*What you are asked to do*
Give back a single number, the count of lines containing the word "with".

*Information shown*
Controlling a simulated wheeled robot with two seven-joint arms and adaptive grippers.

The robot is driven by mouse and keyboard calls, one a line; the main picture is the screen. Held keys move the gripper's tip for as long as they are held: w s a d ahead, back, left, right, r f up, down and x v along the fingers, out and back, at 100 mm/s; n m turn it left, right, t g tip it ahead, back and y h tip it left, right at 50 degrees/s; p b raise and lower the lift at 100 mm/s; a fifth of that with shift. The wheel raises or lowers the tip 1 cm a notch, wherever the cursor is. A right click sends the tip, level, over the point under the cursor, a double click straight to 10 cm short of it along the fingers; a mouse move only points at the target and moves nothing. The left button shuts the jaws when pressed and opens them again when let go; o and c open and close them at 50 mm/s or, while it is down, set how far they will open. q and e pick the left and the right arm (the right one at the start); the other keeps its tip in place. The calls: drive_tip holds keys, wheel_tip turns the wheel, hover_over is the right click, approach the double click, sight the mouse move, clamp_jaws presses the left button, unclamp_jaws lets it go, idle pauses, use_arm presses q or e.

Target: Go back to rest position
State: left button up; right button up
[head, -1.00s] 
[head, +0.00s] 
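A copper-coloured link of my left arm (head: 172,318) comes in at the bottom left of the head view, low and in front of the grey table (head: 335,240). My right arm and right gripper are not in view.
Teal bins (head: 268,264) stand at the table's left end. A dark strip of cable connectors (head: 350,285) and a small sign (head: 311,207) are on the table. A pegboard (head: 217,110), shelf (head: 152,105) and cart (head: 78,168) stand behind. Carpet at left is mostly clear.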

*Problem solution*
2